▶ _Challenge_: Would you copy only the lines below, from the one containing "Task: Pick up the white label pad" through the very last one, leaving the pictures out?

▶ _Source data_:

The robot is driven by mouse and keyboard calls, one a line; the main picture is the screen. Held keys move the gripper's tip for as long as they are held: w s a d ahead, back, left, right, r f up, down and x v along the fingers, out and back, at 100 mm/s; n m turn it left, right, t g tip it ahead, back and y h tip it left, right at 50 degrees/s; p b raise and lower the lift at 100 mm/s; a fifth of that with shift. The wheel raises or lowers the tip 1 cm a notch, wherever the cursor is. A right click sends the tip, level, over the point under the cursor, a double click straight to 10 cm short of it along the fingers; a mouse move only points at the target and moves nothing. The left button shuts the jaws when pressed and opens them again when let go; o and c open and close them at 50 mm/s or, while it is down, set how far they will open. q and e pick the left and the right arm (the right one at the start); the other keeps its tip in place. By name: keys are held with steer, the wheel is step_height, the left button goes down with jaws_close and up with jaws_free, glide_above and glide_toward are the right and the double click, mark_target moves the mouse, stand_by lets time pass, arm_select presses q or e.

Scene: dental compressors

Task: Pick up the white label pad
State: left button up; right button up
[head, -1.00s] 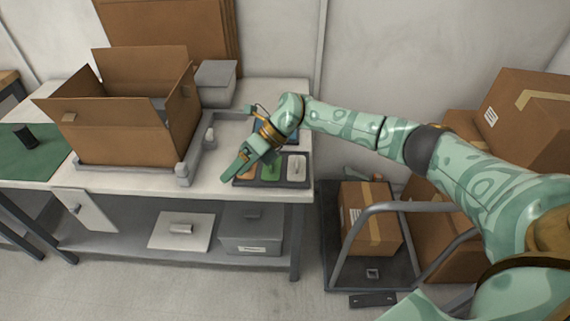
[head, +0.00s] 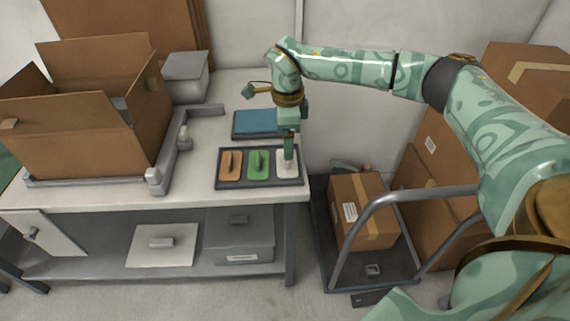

▶ _Exercise answer_:
Task: Pick up the white label pad
State: left button up; right button up
[head, -1.00s] 
[head, +0.00s] 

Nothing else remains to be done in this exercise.